Beginning
in 1993, working under the aegis of the North Carolina Language
and Life Project, fieldworkers from NC State University began
conducting a sociolinguistic study of Warren County. Led by Kirk
Hazen, this project was funded by a National Science Foundation
dissertation grant awarded to Kirk Hazen and Walt Wolfram. The
researchers focused on the social construction of dialect boundaries
between ethnic communities of African Americans, European Americans,
and Native Americans in Warren County.
These boundaries are referred to as ethnolinguistic boundaries.
For example, all three ethnic communities may have the same sociolinguistic
feature (e.g. all three ethnic communities pronounce wif
and birfday for with and birfday),
but they may produce this feature at different frequencies. These
differences in frequencies are part of the ethnolinguistic boundaries
which distinguish the dialect of one community from the dialect
of another. Dialects are unique not by the presence or absence
of a particular feature but through differences in frequencies
of features.
The Warren County Project also investigates how factors like age
and gender affect the dialect of the speaker. Because of the complex
interaction of all the social variables and the manner in which
dialects distinguish themselves from each other, there is no clear
way to describe how many dialects there are in Warren County.

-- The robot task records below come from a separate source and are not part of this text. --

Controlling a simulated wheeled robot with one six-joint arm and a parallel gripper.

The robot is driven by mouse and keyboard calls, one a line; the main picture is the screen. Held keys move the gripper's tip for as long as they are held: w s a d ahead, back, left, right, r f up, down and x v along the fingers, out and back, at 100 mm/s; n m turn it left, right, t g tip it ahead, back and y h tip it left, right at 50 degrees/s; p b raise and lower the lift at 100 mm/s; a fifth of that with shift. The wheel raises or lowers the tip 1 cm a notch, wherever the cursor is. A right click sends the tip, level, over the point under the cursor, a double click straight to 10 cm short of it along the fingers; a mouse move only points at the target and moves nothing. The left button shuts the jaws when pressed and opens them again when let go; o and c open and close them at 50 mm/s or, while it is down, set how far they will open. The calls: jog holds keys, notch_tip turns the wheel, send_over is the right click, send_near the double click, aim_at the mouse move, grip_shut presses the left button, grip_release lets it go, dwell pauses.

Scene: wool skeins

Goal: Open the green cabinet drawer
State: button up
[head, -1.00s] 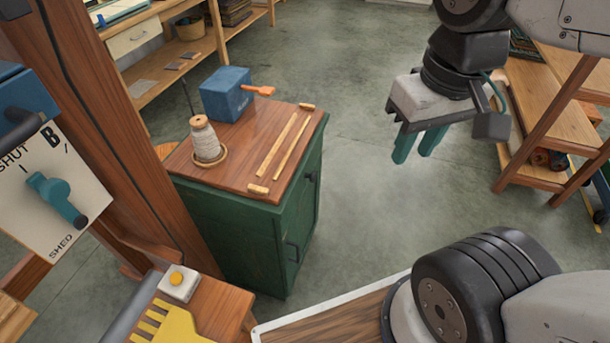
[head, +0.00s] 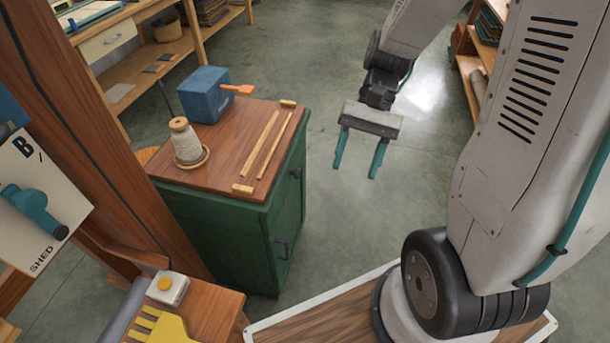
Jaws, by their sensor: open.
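The green cabinet (head: 225,232) stands left of the middle, with a brown wooden top. Its right-hand face is seen at a steep angle and carries a dark handle (head: 281,248) low down and another dark fitting (head: 296,173) near the top. I cannot make out the drawer's edges, and I see no gap in that face. My gripper (head: 357,168) is open and empty, its two teal fingers apart and pointing down. In the picture it is to the right of the cabinet, clear of both handles.
On the cabinet top are a cone of pale yarn (head: 187,143), a blue box (head: 205,94) with an orange handle, and wooden sticks (head: 267,144). A wooden post (head: 110,150) rises at left beside a teal lever (head: 32,208). Grey floor (head: 335,235) is free right of the cabinet.

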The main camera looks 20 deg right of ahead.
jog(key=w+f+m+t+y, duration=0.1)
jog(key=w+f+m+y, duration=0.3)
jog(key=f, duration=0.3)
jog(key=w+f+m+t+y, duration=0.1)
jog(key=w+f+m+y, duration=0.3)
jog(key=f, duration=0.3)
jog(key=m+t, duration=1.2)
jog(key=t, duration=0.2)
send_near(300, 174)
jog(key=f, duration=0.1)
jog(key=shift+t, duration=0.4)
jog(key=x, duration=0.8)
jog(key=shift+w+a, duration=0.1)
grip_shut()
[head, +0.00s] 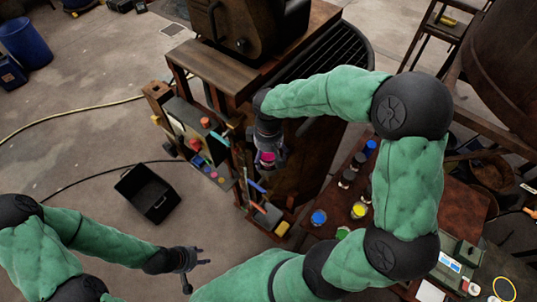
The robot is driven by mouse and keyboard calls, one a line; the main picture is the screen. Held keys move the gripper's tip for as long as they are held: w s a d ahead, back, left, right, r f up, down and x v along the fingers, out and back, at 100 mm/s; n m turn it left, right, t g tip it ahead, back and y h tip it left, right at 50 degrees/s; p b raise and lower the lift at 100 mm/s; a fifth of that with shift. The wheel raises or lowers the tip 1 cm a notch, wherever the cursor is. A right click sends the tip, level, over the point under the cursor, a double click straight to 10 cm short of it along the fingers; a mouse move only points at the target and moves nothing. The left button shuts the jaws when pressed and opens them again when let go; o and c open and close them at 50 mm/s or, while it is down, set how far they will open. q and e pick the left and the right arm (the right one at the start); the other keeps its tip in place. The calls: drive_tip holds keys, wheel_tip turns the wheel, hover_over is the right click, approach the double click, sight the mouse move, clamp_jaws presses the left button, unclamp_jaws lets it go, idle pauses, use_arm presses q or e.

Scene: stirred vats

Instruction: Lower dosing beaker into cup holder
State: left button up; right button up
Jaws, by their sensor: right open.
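A small beaker with bright pink contents (268,157) shows at the end of my right arm, beside the narrow wooden stand. My right gripper (268,148) is over and around the beaker, with its jaws open. The arm and gripper cover part of the beaker, and I cannot tell whether the fingers touch it. I cannot make out the cup holder; it may be hidden by the gripper and beaker. My left gripper (193,270) is open and empty, low over the floor at bottom left, far from the beaker.
A control panel with red buttons (210,165) stands left of the stand. Several jars, including a blue one (319,217) and a yellow one (359,210), stand on the brown table (460,205) at right. A black crate (147,192) lies on the open floor.

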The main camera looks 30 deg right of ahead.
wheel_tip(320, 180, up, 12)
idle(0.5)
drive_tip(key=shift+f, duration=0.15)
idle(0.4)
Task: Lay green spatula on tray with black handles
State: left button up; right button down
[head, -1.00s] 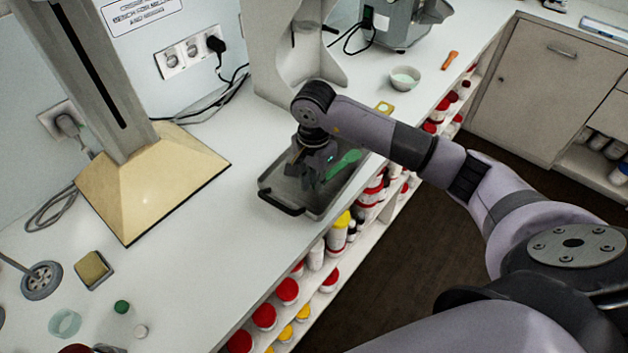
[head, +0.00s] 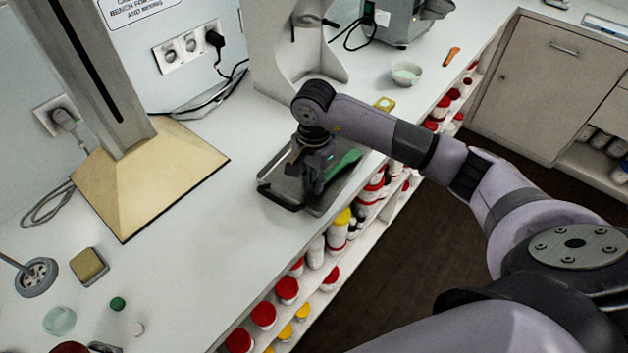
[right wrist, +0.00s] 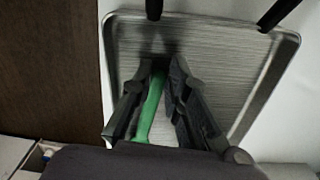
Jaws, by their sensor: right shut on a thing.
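The grey metal tray with black handles (head: 268,188) lies on the white bench near its front edge. My right gripper (head: 316,180) is low over the tray and shut on the green spatula (head: 345,162). The spatula's green part points toward the right side of the tray in the head view. In the right wrist view, the green spatula (right wrist: 150,108) lies between the fingers of my right gripper (right wrist: 165,85), over the tray (right wrist: 225,60). The spatula's far end is hidden. I cannot tell whether it touches the tray. My left gripper is not in view.
A beige pyramid-shaped stand base (head: 150,185) is left of the tray. A white bowl (head: 406,74), an orange-handled item (head: 452,56) and a yellow piece (head: 385,103) lie farther back. Lidded jars (head: 287,290) fill the shelf below. The bench between stand and tray is clear.

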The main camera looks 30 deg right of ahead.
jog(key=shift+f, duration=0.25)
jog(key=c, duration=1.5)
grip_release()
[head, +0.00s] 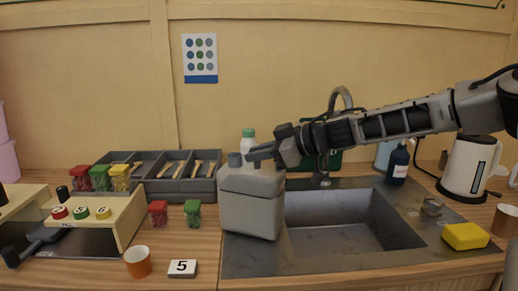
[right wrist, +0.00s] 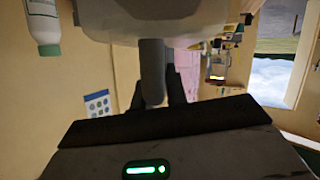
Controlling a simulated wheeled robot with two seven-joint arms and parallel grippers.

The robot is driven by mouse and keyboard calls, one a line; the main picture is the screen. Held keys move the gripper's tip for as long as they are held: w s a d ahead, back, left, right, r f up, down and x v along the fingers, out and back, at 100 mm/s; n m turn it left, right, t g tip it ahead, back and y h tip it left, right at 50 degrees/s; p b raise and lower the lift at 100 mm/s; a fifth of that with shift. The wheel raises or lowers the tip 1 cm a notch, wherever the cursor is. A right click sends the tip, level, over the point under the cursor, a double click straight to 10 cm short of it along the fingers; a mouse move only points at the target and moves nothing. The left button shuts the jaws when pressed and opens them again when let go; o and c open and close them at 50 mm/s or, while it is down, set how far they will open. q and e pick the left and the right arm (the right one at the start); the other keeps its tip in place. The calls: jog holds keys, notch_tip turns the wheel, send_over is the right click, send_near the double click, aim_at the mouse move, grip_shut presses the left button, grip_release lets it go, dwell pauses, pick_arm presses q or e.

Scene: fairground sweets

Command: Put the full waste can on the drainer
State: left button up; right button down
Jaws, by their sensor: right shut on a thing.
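The waste can (head: 252,208), a grey boxy can with a grey cap, is in the middle of the head view, tilted slightly. My right gripper (head: 262,154) is shut on its top handle. In the right wrist view the can (right wrist: 180,22) fills the top, with its handle (right wrist: 152,72) between my fingers. The drainer (head: 250,258) is the flat steel part left of the sink bowl; the can is over it. I cannot tell whether its base touches the steel. Its contents are hidden. My left gripper is not in view.
The sink bowl (head: 345,225) lies right of the can. A yellow sponge (head: 465,236) and kettle (head: 468,168) are right. Red and green jars, an orange cup (head: 138,261) and a number card (head: 181,268) are left.

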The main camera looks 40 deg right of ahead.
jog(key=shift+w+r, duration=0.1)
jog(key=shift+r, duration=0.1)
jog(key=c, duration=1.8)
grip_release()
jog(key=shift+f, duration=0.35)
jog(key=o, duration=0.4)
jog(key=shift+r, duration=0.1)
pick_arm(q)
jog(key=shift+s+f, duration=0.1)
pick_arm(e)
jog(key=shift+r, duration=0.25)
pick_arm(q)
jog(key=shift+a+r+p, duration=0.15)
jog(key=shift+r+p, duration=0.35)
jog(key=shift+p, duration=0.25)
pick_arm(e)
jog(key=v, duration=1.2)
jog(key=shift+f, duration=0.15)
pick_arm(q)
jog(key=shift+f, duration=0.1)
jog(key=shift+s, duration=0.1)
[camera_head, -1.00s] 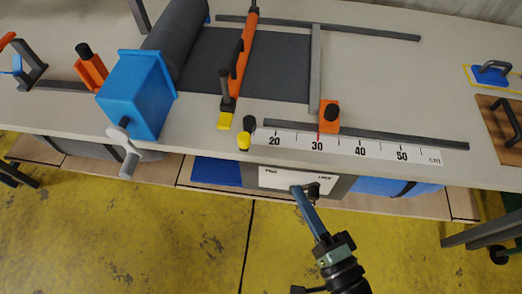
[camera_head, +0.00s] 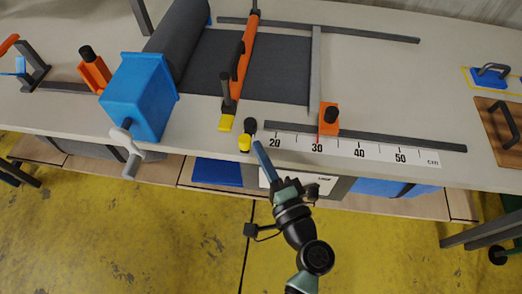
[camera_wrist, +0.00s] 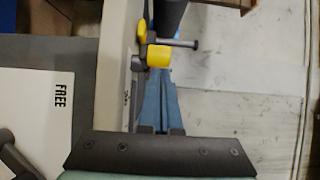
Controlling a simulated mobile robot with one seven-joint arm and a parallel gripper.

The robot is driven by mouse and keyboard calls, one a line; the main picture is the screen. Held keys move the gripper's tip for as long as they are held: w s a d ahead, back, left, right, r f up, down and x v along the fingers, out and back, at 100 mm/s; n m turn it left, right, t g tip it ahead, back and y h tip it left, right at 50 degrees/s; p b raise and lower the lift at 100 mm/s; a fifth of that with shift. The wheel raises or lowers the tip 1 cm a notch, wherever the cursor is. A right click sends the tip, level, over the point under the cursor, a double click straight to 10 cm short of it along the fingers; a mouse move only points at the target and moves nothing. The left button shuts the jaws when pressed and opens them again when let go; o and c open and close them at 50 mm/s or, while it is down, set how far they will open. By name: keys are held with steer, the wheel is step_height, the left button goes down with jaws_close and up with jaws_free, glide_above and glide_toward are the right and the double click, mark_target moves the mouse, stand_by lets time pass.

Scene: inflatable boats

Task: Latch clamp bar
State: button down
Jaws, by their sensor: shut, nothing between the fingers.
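The orange clamp bar (camera_head: 245,58) lies across the dark grey fabric on the table. A dark upright handle (camera_head: 227,87) stands near its front end, above a yellow block (camera_head: 225,123). A small yellow piece with a black top (camera_head: 245,143) sits at the table's front edge; it also shows in the wrist view (camera_wrist: 158,57). My gripper (camera_head: 259,147) is shut and empty, its blue fingertips just right of this yellow piece in the head view. In the wrist view my fingers (camera_wrist: 160,100) reach toward the yellow piece. I cannot tell whether they touch.
A white panel marked FREE (camera_wrist: 38,118) is below the table edge, with a dark lever. A scale strip (camera_head: 365,149) and an orange stop (camera_head: 328,118) lie to the right. A blue box with a crank (camera_head: 140,95) stands left. Yellow floor is open in front.

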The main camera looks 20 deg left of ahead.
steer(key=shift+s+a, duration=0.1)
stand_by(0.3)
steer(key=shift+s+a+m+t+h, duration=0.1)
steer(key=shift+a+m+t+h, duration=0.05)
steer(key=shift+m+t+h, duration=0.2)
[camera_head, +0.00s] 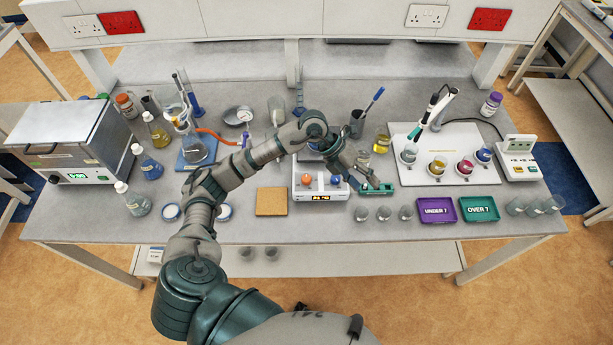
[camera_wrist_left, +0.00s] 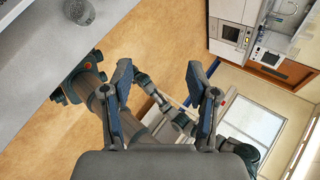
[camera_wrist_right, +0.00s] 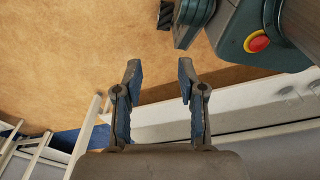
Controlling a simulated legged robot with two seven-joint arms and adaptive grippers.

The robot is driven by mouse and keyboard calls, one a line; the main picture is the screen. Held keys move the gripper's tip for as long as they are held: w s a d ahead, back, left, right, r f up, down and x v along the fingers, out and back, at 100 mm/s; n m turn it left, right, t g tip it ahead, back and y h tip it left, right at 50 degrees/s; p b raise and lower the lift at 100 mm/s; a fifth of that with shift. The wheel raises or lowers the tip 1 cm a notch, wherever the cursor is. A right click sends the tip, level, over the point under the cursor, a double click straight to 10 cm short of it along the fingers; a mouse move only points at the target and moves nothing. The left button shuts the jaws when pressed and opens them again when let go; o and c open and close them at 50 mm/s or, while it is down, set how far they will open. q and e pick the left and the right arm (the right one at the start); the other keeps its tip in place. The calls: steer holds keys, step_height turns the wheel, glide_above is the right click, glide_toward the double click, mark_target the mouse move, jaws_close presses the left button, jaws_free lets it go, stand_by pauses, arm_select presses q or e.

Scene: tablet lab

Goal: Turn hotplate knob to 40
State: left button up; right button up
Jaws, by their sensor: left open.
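The white hotplate (camera_head: 300,192) stands near the front middle of the bench, with a lit orange display (camera_head: 320,198) whose digits are too small to read surely. An orange round part (camera_head: 306,181) and a small blue part (camera_head: 335,180) show on it; I cannot tell its knob's setting. My left arm reaches over the hotplate and hides its back. My left gripper (camera_head: 368,172) is open and empty just right of the hotplate, apart from the knob. Its spread fingers show in the left wrist view (camera_wrist_left: 160,72). My right gripper (camera_wrist_right: 159,70) is open and empty in the right wrist view, off the bench.
A cork mat (camera_head: 271,201) lies left of the hotplate. Several small beakers (camera_head: 384,213) stand right of it, beside purple (camera_head: 437,210) and teal (camera_head: 478,208) trays. A white board (camera_head: 415,170) bears coloured beakers. A flask (camera_head: 195,148) and bottles stand left.

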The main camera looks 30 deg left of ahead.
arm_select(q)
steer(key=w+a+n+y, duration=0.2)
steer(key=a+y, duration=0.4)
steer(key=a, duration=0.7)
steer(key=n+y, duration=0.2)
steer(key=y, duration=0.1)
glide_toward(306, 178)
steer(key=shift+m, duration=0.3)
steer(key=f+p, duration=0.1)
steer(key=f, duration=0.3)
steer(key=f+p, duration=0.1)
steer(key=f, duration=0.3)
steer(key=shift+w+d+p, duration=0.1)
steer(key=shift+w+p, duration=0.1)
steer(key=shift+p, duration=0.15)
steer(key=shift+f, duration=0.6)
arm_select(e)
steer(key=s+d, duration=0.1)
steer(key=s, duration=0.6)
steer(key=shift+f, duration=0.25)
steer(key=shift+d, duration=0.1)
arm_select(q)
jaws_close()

Although some preliminary sociolinguistic analysis on Warren County
has been done (Wolfram, Hazen, and Tamburro 1997), the first major
work on the ethnolinguistic boundaries of Warren County was the
dissertation Past and Present Be in Southern Ethnolinguistic
Boundaries (Hazen 1997). This dissertation set Warren County
speech in a sociohistorical context in order to illustrate the
effects of society on language, analyze the current ethnolinguistic
boundaries of the three ethnic communities as whole units, and
assess if and how these ethnolinguistic boundaries have changed
over the last 80 years. Through an analysis of copula absence
(e.g. They all nice people and She near about a hundred year old)
and regularized past tense be (e.g. We was plowing mules and I
wont making a whole lot), Hazen assessed whether the dialects
of these ethnic communities pattern in similar ways and if the
dialects are growing more alike or more different.